»»

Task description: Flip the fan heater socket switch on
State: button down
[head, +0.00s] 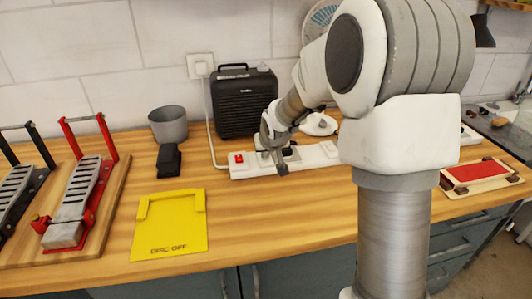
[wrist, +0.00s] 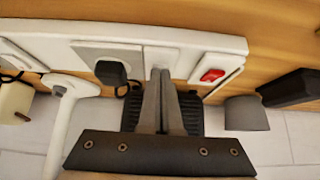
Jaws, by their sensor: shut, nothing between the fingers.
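A white socket strip (head: 318,158) lies on the bench in front of the black fan heater (head: 243,104). A red rocker switch (head: 239,158) is at the strip's left end; it also shows in the wrist view (wrist: 212,75). A black plug (wrist: 111,72) sits in a grey socket panel of the strip. My gripper (wrist: 160,72) is shut and empty. Its fingertips are at the strip, between the plug and the red switch. The fingers hide the strip beneath them. I cannot tell whether they touch it, or which way any switch is set.
A grey cup (head: 168,125) and a black block (head: 169,160) stand left of the heater. A yellow tray (head: 170,238) lies in front. Red and black levered fixtures (head: 75,200) are at the far left. The bench in front of the strip is clear.

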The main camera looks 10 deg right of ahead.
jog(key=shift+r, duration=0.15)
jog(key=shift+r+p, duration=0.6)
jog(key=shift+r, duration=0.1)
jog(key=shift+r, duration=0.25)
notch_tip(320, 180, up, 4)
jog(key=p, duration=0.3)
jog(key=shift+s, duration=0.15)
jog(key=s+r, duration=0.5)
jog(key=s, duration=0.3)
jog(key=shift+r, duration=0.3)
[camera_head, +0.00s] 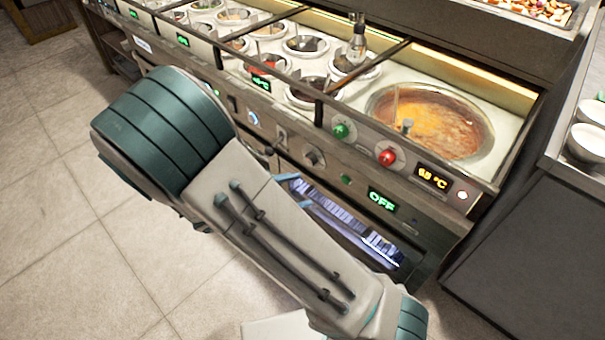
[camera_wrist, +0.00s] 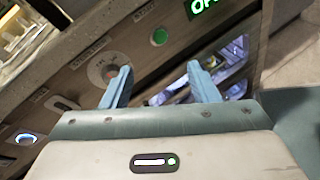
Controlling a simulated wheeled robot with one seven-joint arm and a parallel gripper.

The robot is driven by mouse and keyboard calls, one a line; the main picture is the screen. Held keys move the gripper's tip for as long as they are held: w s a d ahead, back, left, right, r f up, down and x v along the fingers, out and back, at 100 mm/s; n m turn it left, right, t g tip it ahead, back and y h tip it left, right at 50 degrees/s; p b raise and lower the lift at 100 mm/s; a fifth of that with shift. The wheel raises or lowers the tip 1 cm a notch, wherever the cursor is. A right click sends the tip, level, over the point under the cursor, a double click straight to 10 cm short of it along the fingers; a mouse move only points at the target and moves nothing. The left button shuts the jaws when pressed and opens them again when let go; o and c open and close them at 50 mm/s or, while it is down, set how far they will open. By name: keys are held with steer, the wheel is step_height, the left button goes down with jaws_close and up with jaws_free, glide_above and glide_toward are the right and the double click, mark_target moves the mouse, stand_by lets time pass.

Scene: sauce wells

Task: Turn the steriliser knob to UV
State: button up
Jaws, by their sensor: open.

««

■ Given instruction: All records should be output exactly, with the pictures left out.

■ Final result:
Task description: Flip the fan heater socket switch on
State: button down
[head, +0.00s] 
[wrist, +0.00s] 
Jaws, by their sensor: shut, nothing between the fingers.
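A white socket strip (head: 318,158) lies on the bench in front of the black fan heater (head: 243,104). A red rocker switch (head: 239,158) is at the strip's left end; it also shows in the wrist view (wrist: 212,75). A black plug (wrist: 111,72) sits in a grey socket panel of the strip. My gripper (wrist: 160,72) is shut and empty. Its fingertips are at the strip, between the plug and the red switch. The fingers hide the strip beneath them. I cannot tell whether they touch it, or which way any switch is set.
A grey cup (head: 168,125) and a black block (head: 169,160) stand left of the heater. A yellow tray (head: 170,238) lies in front. Red and black levered fixtures (head: 75,200) are at the far left. The bench in front of the strip is clear.

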The main camera looks 10 deg right of ahead.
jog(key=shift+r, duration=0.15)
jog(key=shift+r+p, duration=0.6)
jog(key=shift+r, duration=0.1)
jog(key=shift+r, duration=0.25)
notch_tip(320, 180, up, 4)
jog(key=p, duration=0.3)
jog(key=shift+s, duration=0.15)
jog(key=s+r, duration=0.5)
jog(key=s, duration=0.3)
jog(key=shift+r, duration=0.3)
[camera_head, +0.00s] 
[camera_wrist, +0.00s] 
Controlling a simulated wheeled robot with one seven-joint arm and a parallel gripper.

The robot is driven by mouse and keyboard calls, one a line; the main picture is the screen. Held keys move the gripper's tip for as long as they are held: w s a d ahead, back, left, right, r f up, down and x v along the fingers, out and back, at 100 mm/s; n m turn it left, right, t g tip it ahead, back and y h tip it left, right at 50 degrees/s; p b raise and lower the lift at 100 mm/s; a fifth of that with shift. The wheel raises or lowers the tip 1 cm a notch, wherever the cursor is. A right click sends the tip, level, over the point under the cursor, a double click straight to 10 cm short of it along the fingers; a mouse move only points at the target and moves nothing. The left button shuts the jaws when pressed and opens them again when let go; o and c open and close them at 50 mm/s or, while it is down, set how far they will open. By name: keys are held with steer, the wheel is step_height, the left button goes down with jaws_close and up with jaws_free, glide_above and glide_toward are the right and the double click, mark_target moves the mouse, stand_by lets time pass.

Scene: sauce wells

Task: Turn the steriliser knob to UV
State: button up
Jaws, by their sensor: open.

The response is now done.